27.04.2012 10:17, Author: Brian Kenety

Whatever Friday’s result, if coalition MPs don’t vote for austerity measures and church restitution gov’t will collapse, FM says

Politics & Policy|Society
Brian Kenety | 27.04.2012
© ČTK
PM Petr Nečas (background) looks warily at Karel Schwarzenberg

The leader of the junior TOP 09 party in the rump Czech coalition government has said the government may fall within weeks although it is expected to survive Friday’s no-confidence vote, called by Prime Minister Petr Nečas, chairman of the senior Civic Democrats (ODS).

Karel Schwarzenberg, the foreign minister and a deputy prime minister, said in an interview with the news server Aktualne.cz that the vote would only delay the ouster of the center-right government, which is expected to win confidence with 103 votes in the 200-seat lower house of Parliament.

The ODS and TOP 09 have 92 mandates in the lower house. Nečas called for a vote of confidence as the best test of its staying power and support following the departure of Public Affairs (VV) from the coalition, which now consists of the ODS and TOP 09, with a pledge of support from 10 MPs aligned with ex-VV member Karolína Peake, who is also a deputy prime minister; she is now forming her own political platform.

Prior to the breakup of VV, Nečas’ government had a 115-seat majority in the lower house; his likely three-seat margin now is uncertain because two of his supporters are also being investigated by police on corruption allegations and police have asked MPs to lift the parliamentary immunity for one of them.

“The vote on Friday [April 27] is not so important; what is important is whether MPs maintain discipline and vote for the laws as promised,” Schwarzenberg said, alluding to the highly unpopular austerity measures and a draft church restitution law.

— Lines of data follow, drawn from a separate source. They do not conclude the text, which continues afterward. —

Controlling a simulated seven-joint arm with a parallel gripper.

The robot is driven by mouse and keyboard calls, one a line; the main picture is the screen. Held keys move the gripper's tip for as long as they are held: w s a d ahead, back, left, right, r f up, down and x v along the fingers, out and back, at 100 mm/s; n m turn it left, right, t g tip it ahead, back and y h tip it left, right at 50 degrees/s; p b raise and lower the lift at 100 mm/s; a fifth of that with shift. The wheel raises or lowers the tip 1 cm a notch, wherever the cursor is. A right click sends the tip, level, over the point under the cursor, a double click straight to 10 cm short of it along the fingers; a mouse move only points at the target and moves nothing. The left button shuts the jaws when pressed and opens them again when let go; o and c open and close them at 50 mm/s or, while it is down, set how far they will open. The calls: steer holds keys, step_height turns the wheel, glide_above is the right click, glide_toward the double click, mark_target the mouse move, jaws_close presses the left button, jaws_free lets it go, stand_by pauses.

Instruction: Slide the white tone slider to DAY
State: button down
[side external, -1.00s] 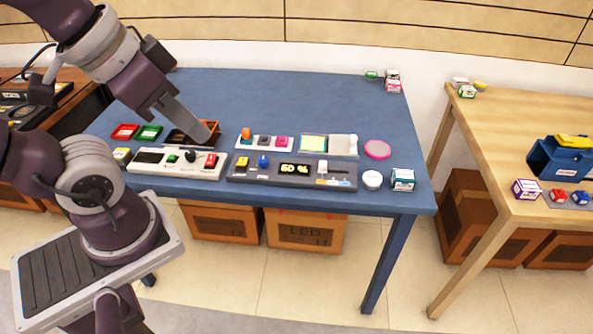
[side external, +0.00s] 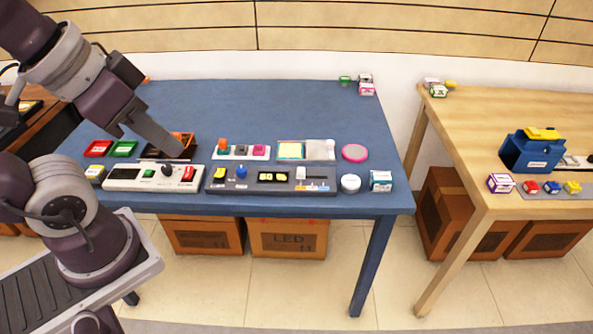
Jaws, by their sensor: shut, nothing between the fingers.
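The dark grey control panel (side external: 226,186) lies near the front edge of the blue table, with a yellow switch, a blue knob and a small lit display. The white slider (side external: 301,172) sits at the left part of its track, on the panel's right side; the labels there are too small to read. My gripper (side external: 178,151) is shut and empty. In the picture it is left of the dark panel, over the dark orange tray (side external: 187,138) behind the pale panel. Its height above the table is hard to tell.
The pale panel (side external: 125,184), with green, black and red controls, lies left of the dark panel. Behind the dark panel stand a strip of knobs (side external: 231,153) and a yellow-pad holder (side external: 321,157). A white round tub (side external: 350,184) and a small box (side external: 380,181) stand at its right.

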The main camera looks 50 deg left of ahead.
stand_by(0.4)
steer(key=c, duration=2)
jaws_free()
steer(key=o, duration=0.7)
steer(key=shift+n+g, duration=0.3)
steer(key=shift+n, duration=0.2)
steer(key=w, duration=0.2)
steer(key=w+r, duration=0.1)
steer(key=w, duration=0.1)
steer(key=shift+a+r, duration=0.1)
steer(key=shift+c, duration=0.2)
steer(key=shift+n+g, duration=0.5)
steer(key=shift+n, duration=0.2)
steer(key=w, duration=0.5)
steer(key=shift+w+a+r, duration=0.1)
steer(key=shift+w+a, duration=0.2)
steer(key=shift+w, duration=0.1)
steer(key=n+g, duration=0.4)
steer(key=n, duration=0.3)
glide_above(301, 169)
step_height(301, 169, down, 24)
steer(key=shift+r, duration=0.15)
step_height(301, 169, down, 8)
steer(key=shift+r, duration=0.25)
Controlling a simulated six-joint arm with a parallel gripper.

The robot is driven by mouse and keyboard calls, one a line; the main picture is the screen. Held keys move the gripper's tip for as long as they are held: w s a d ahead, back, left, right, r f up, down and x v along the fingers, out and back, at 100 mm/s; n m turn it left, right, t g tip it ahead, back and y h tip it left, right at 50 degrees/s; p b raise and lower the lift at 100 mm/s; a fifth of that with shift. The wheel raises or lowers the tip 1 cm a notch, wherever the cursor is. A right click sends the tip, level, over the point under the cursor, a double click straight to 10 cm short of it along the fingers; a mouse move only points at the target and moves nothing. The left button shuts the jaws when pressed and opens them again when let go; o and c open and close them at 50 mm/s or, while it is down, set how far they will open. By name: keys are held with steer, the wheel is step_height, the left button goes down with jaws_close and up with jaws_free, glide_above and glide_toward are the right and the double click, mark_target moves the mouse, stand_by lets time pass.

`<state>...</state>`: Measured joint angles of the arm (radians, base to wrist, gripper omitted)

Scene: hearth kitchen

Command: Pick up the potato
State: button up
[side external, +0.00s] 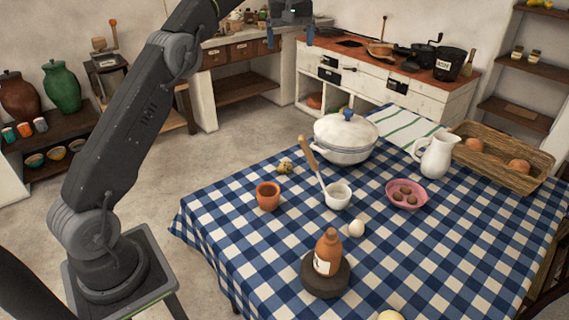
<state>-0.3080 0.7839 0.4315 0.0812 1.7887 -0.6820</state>
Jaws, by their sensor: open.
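I cannot tell for sure which thing is the potato. A small mottled yellow-brown lump (285,166) lies on the checked cloth, left of the white lidded pot (345,140). A pale yellow round thing (390,316) is cut off by the bottom edge. Several small brown round things (405,193) lie in a pink bowl (420,206). Brown rounded things (518,167) lie in the wicker basket (465,165). My gripper (290,40) is at the top edge, high above the table, its blue-tipped fingers apart and nothing between them. Its upper part is cut off.
The cloth's left front is clear.

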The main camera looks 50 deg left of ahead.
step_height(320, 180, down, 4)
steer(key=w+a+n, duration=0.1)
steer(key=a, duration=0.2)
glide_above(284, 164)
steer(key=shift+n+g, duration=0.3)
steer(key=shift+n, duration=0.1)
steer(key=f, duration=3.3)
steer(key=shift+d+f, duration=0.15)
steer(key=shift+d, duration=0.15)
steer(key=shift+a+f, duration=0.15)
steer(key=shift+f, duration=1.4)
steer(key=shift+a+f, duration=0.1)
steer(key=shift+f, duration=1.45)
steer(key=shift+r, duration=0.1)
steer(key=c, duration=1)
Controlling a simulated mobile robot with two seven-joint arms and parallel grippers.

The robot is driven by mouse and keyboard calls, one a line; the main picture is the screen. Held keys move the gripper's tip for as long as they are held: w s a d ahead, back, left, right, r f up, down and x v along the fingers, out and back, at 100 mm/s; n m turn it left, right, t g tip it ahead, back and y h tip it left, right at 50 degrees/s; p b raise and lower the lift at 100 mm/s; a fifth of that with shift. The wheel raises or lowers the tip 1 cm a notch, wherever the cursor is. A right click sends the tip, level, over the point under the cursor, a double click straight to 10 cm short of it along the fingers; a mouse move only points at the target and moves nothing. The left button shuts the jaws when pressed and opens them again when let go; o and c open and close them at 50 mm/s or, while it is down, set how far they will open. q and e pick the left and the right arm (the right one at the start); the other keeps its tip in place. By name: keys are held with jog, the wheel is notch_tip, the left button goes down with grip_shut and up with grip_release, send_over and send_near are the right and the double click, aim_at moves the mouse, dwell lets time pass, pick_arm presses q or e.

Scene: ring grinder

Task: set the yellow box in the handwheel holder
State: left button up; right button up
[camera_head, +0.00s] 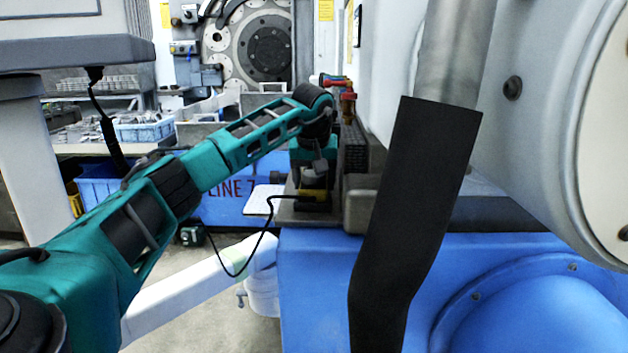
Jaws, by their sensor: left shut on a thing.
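My left arm reaches in from the left, and my left gripper (313,181) points down at the end of it. It is shut on the yellow box (312,195), which is small in the picture and partly covered by the gripper. The box is at a flat brownish ledge (291,214) beside the grinder; I cannot tell whether it rests on it or is held just above. I cannot clearly make out the handwheel holder. My right gripper is not in view.
A black slanted bar (415,220) crosses the view right of the gripper, in front of the blue machine base (315,290). A large grey cylindrical housing (545,110) fills the right. A black cable (262,240) hangs below the gripper. Blue crates (100,187) stand at left.

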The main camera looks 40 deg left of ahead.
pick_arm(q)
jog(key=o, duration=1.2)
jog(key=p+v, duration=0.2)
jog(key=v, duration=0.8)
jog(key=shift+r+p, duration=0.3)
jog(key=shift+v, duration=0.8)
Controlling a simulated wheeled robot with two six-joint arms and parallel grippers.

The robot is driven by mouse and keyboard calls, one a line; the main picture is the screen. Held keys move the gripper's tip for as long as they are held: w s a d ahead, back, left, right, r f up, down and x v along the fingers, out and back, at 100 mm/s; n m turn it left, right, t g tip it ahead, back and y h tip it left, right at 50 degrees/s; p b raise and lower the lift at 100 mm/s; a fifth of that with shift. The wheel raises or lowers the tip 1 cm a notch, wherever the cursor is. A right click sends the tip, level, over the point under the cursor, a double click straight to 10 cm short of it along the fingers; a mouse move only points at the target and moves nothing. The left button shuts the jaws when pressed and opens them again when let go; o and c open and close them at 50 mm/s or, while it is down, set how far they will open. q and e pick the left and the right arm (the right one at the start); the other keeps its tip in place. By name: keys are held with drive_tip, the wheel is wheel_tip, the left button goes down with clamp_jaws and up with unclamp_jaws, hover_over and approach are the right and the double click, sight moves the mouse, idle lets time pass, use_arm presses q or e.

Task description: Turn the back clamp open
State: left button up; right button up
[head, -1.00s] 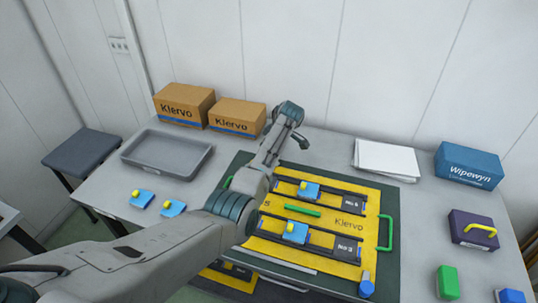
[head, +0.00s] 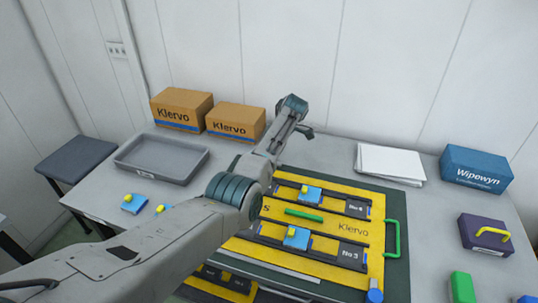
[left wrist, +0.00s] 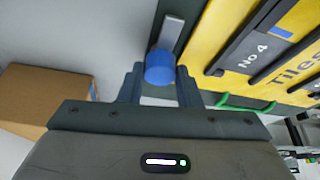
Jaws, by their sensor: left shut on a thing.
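The back clamp shows in the left wrist view as a blue round knob (left wrist: 160,68) with a pale grey bar (left wrist: 171,33) beyond it, on the dark board edge beside the yellow panel (left wrist: 222,25). In the head view my arm hides this clamp. My left gripper (left wrist: 159,92) has a finger on each side of the knob and is shut on it. In the head view the left gripper (head: 304,131) is small, at the back of the yellow panel (head: 340,226). Another blue knob (head: 375,296) stands at the panel's front right corner. My right gripper is out of view.
Two cardboard boxes (head: 182,108) and a grey tray (head: 160,160) stand at the back left. White sheets (head: 390,163), a blue box (head: 475,168) and a purple block (head: 485,234) are on the right. A green handle (head: 392,238) sticks up at the panel's right edge.

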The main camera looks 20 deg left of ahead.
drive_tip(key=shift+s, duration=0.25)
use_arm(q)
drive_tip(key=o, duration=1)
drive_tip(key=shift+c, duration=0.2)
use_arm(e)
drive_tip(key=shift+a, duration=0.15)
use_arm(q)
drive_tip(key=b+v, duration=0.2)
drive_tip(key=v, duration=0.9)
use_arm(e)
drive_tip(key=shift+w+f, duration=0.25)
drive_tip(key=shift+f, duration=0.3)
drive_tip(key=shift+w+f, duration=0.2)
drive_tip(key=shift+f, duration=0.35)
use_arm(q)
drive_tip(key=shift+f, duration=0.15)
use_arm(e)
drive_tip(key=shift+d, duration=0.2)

Nečas’ first priority is to push through Kč 152 billion in tax hikes and spending cuts over two years to bring the budget deficit to 1.9 percent of GDP by 2014. Asked what kept him in the government — Schwarzenberg is going to run for the Czech presidency next year — he said it was the necessity of pushing through that program, saying the country could otherwise head the way of Hungary and Greece. ‘We have become exceedingly unpopular ... also due to corruption scandals and disputes in the government.’

“We have become exceedingly unpopular [because of it]. And also due to corruption scandals and disputes in the government,” Schwarzenberg told Aktualne.cz; last weekend about 100,000 demonstrators marched to demand the government’s resignation in what the trade union organizers called the biggest protest action staged in the Czech Republic since the Velvet Revolution of 1989.

The biggest grouping of trade unions, the Czech and Moravian Confederation of Trades Unions (ČMKOS), has threatened to plan further protests – possibly a general strike — that “will hurt the government” enough that it will roll back the austerity measures.

Apart from the belt-tightening, the proposal for the Czech state to compensate the Catholic Church and other religious orders and groups for property confiscated by the communist regime the state will pay out Kč 59 billion over 30 years is also highly unpopular, coming under fire from within the ranks of the ODS and left-wing opposition. It also wants to introduce university tuition payments and to raise healthcare contributions.

“The government will fall with a few weeks delay” if MPs in the coalition do not support its key measures, Schwarzenberg said. “Then there is no point in carrying on, if it cannot keep to its own program.”